Fri Feb 23 23:48:08 GMT 2007

-----BEGIN PGP SIGNED MESSAGE-----
Hash: SHA1

One of the feature of the dirstate format is that it is designed such
that we can efficiently bisect into the file to find a set of records,
without having to read the entire file.

So I have resurrected my old multi-way bisect and updated it for the
case that the dirstate can actually have repeated (dir, name) pairs
(since (dir, name, file_id) is the unique key).

So I thought I would give some timings on the result. It basically boils
down into how many jumps need to be done to find the files that you care
about. The actual testing looks something like:

time PYTHONPATH=/home/jameinel/dev/bzr/experimental/dirstate \
  python -m timeit -s "import bzrlib.workingtree" \
  -s "tree=bzrlib.workingtree.WorkingTree.open('HEAD.dirstate')"
  "tree.lock_read(); tree._dirstate._bisect([('dir', 'name')]); \
   tree.unlock()"

To find the root entry (which is one of the more expensive entries
because bisect is always jumping to the middle) takes 2.5ms

To find all of the entries for a the path
netwerk/streamconv/src/Makefile.in (5 entries including root) takes 5.03ms.

To find all of the top-level paths in the Mozilla tree (82 files and
directories) takes 5ms (finding all entries in a single dir should be
fast because they are all grouped together, so it is really just a
bisect to find that block).

To find all files underneath 'netwerk' (699) takes 23ms.

Unfortunately it is difficult to do a bisect for all files in the
mozilla tree, because the lengths of all of the paths exceeds the length
of a command line. But doing something like "find . ! -path './.bzr*' |
xargs" is pretty consistent that extracting 2000 files takes around 100ms.

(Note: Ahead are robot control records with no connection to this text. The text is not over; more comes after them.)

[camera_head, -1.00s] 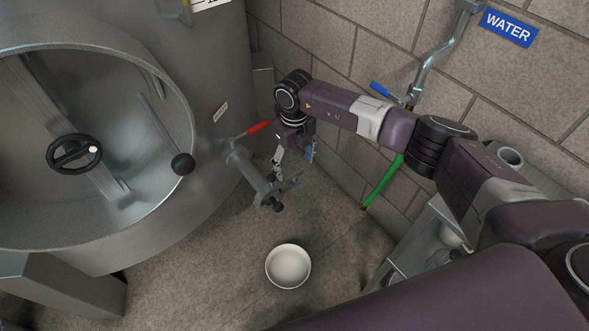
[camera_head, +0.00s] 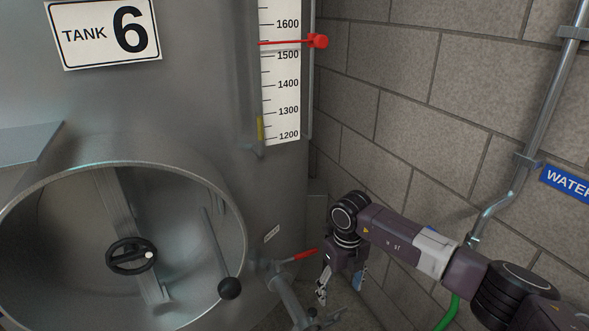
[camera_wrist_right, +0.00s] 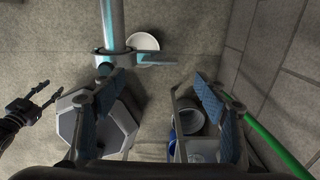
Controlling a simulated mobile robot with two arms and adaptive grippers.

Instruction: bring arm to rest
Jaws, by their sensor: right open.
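My right gripper (camera_head: 340,285) hangs at the lower middle of the head view, at the end of my purple-grey right arm, just right of the tank's outlet pipe. In the right wrist view my right gripper (camera_wrist_right: 152,100) has its two blue-padded fingers wide apart, with nothing held between them. A dark gripper at the left edge of that view, which looks like my left gripper (camera_wrist_right: 46,94), has its slim fingers apart and empty. My left arm is not in the head view.
The steel tank's red-handled valve (camera_head: 305,254) and outlet pipe (camera_head: 288,298) are close to my right gripper. A white bowl (camera_wrist_right: 143,42) stands on the floor. A green hose (camera_wrist_right: 262,138) runs along the block wall (camera_head: 410,120). The open manway (camera_head: 190,185) is at left.

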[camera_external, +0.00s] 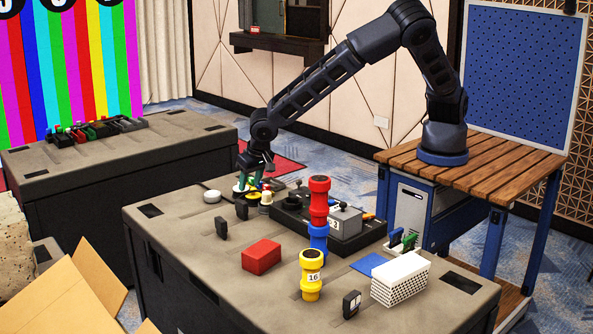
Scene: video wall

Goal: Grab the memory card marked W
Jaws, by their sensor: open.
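Several small dark upright pieces that look like memory cards stand on the grey case top (190,240). One dark card (351,304) with a pale label stands at the front edge. A second dark card (221,228) stands at the left, and a third dark card (241,210) stands a little behind it. I cannot read a W on any of them. My gripper (250,182) is open, pointing down low over the back left of the case, behind the third card. Small coloured things lie around its fingertips, and I cannot tell whether it touches them.
A red block (262,257), a yellow cylinder marked 16 (311,276), a red cylinder (319,200) on a blue one (318,238), and a white perforated box (401,279) stand on the case. A black console (345,236) is behind them. A white disc (212,196) lies at the back left.

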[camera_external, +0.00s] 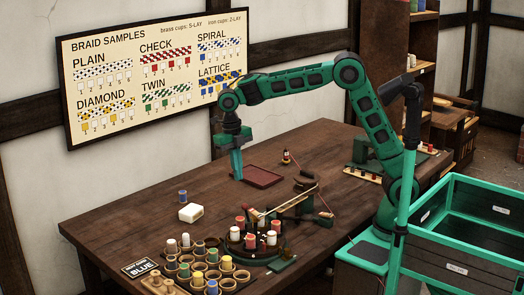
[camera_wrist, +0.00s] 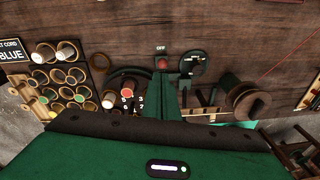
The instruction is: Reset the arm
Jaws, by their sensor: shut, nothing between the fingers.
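My green arm reaches over the dark wooden table (camera_external: 130,215) from the right. My gripper (camera_external: 237,178) points down above the table, near the left edge of a dark red tray (camera_external: 263,177). Its fingers are together and hold nothing. In the wrist view my gripper (camera_wrist: 166,78) shows as a narrow green shape over the table, close to a red button under an OFF label (camera_wrist: 161,48). Whether the fingertips touch the table cannot be told.
A braiding stand with red and white bobbins (camera_external: 250,240) stands front centre. A cup rack (camera_external: 205,272) and a BLUE sign (camera_external: 141,268) are at front left. A green-framed cart (camera_external: 460,240) is at right.

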Now, there is still quite a bit of tuning that could be done. But to
compare, it takes 530ms to read all of the blocks in the dirstate file.
In the same amount of time, I can bisect for approximately 10,000 files.
So the break-even point is around 1/5th.

But if we can implement this in a reasonable way, it means that we can
cut the time for "bzr diff foo" to a tiny fraction of the old cost.
Since we can use bisect to quickly pull up the path => file_id,
cur_info, old_info mapping. There are other things we need to work out,
like getting rid of the hash-cache, since right now reading it takes
approx 1.5s.

I would like to work on a version of bisect that acts like 'paths2ids()'
so that it can recurse when it finds renamed records and directories,
returning everything that is contained underneath.

Robert has also mentioned implementing it with a different structure,
and binding it more completely into the rest of dirstate. Basically, we
split up the dirstate file into pages which have or have not been read
yet, and then read and parse what we need to. It is an interesting way
of keeping track of what you have already read versus what you still
need to read.

Another possibility is to read the dirstate file from the top down,
reading the top dirblock, and then seeking for the directory dirblock,
on down until you get as deep as you need. By reading in this way, you
have an idea of where the next jump should be. But I think you would end
up doing a lot more reading and parsing rather than the current
bisecting code.

Anyway, just some small dirstate updates.

John
=:->
-----BEGIN PGP SIGNATURE-----
Version: GnuPG v1.4.3 (GNU/Linux)
Comment: Using GnuPG with Mozilla - http://enigmail.mozdev.org

iD8DBQFF3304JdeBCYSNAAMRAg8eAKC0ydO8eHorFExXz8qMdd28kzAkPgCeNk+1
acn2NBQc8Ssd3YAFrUwswOo=
=STjA
-----END PGP SIGNATURE-----